◆ GIVEN MATERIAL ◆
┌──

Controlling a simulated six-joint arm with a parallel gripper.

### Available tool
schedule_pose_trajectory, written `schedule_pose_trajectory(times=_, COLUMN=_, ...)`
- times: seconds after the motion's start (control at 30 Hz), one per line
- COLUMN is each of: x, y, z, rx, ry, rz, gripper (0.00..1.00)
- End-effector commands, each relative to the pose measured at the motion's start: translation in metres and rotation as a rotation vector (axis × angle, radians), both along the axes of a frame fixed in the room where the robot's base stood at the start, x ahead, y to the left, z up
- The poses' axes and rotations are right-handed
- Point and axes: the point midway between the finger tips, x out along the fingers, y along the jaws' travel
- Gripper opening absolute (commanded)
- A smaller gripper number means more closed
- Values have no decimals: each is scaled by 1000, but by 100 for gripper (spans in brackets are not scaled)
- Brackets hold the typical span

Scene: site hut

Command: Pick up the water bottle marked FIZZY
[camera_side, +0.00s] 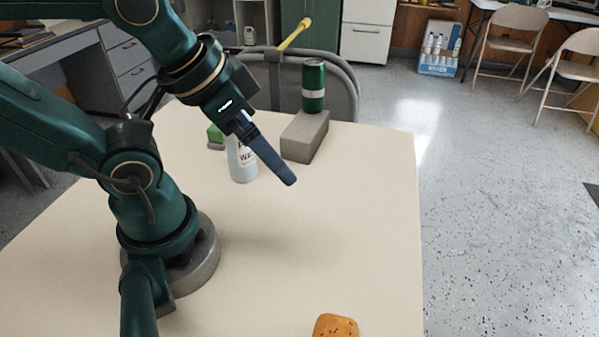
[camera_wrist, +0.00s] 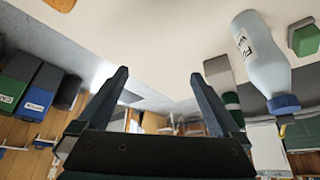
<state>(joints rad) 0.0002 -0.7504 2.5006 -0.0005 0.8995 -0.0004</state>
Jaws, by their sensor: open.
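The water bottle (camera_side: 241,165) stands upright on the table with a pale body and a white label. In the side view my gripper (camera_side: 289,180) covers its upper part, and only part of the label's lettering shows. In the wrist view the bottle (camera_wrist: 268,68) is at the right, with a blue cap; its label starts with "FI" and the rest is hard to read. My gripper (camera_wrist: 160,76) is open and empty in the wrist view, and the bottle lies outside the jaws, to the right of them.
The right part of the table (camera_side: 370,230) is clear.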

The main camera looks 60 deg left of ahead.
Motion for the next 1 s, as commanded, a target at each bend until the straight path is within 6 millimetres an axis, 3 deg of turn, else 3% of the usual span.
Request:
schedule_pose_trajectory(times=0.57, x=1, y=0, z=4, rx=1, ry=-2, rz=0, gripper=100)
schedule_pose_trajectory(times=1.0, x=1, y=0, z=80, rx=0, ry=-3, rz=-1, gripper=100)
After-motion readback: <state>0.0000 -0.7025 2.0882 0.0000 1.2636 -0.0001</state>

└──

◆ EXERCISE DIRECTIONS ◆
Print the listing above in full, exactly as written. Omit any pictures.

◆ ANSWER TO THIS EXERCISE ◆
Controlling a simulated six-joint arm with a parallel gripper.

### Available tool
schedule_pose_trajectory, written `schedule_pose_trajectory(times=_, COLUMN=_, ...)`
- times: seconds after the motion's start (control at 30 Hz), one per line
- COLUMN is each of: x, y, z, rx, ry, rz, gripper (0.00..1.00)
- End-effector commands, each relative to the pose measured at the motion's start: translation in metres and rotation as a rotation vector (axis × angle, radians), both along the axes of a frame fixed in the room where the robot's base stood at the start, x ahead, y to the left, z up
- The poses' axes and rotations are right-handed
- Point and axes: the point midway between the finger tips, x out along the fingers, y along the jaws' travel
- Gripper opening absolute (commanded)
- A smaller gripper number means more closed
- Values have no decimals: each is scaled by 1000, but by 100 for gripper (spans in brackets are not scaled)
- Brackets hold the typical span

Scene: site hut

Command: Pick up the water bottle marked FIZZY
[camera_side, +0.00s] 
[camera_wrist, +0.00s] 
<state>(joints rad) 0.0002 -0.7504 2.5006 -0.0005 0.8995 -0.0004</state>
Jaws, by their sensor: open.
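The water bottle (camera_side: 241,165) stands upright on the table with a pale body and a white label. In the side view my gripper (camera_side: 289,180) covers its upper part, and only part of the label's lettering shows. In the wrist view the bottle (camera_wrist: 268,68) is at the right, with a blue cap; its label starts with "FI" and the rest is hard to read. My gripper (camera_wrist: 160,76) is open and empty in the wrist view, and the bottle lies outside the jaws, to the right of them.
The right part of the table (camera_side: 370,230) is clear.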

The main camera looks 60 deg left of ahead.
Motion for the next 1 s, as commanded, a target at each bend until the straight path is within 6 millimetres an axis, 3 deg of turn, else 3% of the usual span.
Request:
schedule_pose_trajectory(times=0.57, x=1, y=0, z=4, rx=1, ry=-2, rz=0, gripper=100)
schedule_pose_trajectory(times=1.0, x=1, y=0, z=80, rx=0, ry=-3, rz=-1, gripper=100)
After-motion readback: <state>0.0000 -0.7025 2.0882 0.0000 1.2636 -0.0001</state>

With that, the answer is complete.